Evergrande - as expected - missed interest payments due Monday to at least two of its largest bank creditors, Bloomberg reported on Tuesday. The next test looms on Thursday when the firm is due to pay $83.5 million in interest on bonds -- failure to do so within 30 days would put the bonds in default.
The firm's distress has already spread to other developers, and an index of high-yield Chinese corporate debt - predominantly issued by property firms - has crumbled. But investors are now anticipating some sort of regulatory response from Beijing and hoping global fallout can be contained.

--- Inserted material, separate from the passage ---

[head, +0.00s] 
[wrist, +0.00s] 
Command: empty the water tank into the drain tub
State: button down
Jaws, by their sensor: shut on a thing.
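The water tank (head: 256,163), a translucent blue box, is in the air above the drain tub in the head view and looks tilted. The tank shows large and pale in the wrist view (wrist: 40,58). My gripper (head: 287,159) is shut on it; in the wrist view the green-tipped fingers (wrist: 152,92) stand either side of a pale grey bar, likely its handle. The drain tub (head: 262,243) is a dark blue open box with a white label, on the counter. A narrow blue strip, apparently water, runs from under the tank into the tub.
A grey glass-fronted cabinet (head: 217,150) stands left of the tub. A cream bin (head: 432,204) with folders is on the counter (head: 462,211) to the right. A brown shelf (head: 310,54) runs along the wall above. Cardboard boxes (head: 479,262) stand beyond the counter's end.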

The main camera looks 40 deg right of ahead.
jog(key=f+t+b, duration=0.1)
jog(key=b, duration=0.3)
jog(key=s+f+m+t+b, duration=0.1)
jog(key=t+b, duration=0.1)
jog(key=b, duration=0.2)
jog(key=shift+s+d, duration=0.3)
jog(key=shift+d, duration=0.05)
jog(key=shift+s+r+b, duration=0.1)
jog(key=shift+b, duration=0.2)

In currency markets, the dollar stayed bid as traders eyed risks that the Federal Reserve might surprise markets by bringing forward hike projections from 2023 to 2022.
The dollar held firm at $1.1722 against the euro and bought 109.13 yen. [FRX/]
It also kept the heavily-shorted Australian dollar near a one-month low at $0.7229, while the kiwi was under pressure after a central bank official dampened expectations of a big rate hike at next month's meeting.
The 10-year U.S. Treasury yield was slightly lower at 1.3209%. [US/]
Most analysts think the Fed will not go into detail about its tapering plans - saving that for November - but say risks lie in board members' "dot plot" of rates projections.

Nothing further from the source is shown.